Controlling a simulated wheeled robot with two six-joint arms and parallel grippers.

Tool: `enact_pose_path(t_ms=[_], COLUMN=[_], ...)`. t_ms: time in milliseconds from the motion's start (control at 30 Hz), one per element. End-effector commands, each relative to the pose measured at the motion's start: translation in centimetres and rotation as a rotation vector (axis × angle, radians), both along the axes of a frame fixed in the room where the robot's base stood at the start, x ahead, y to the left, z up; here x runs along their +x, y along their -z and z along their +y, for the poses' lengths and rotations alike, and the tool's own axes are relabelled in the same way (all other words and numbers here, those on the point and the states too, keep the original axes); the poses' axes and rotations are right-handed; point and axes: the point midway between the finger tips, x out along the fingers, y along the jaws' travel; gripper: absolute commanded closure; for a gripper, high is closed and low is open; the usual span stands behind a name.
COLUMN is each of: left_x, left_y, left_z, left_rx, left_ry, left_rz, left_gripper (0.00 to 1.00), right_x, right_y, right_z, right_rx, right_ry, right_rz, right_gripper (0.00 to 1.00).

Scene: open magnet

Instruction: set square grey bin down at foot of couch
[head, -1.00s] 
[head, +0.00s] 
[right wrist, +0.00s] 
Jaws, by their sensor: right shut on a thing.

- - - - -

**Exercise prompt**: Look above for the line that holds "Instruction: set square", then copy it and each line after it exactly, through the last line of the data.

**Output for this task**:
Instruction: set square grey bin down at foot of couch
[head, -1.00s] 
[head, +0.00s] 
[right wrist, +0.00s] 
Jaws, by their sensor: right shut on a thing.

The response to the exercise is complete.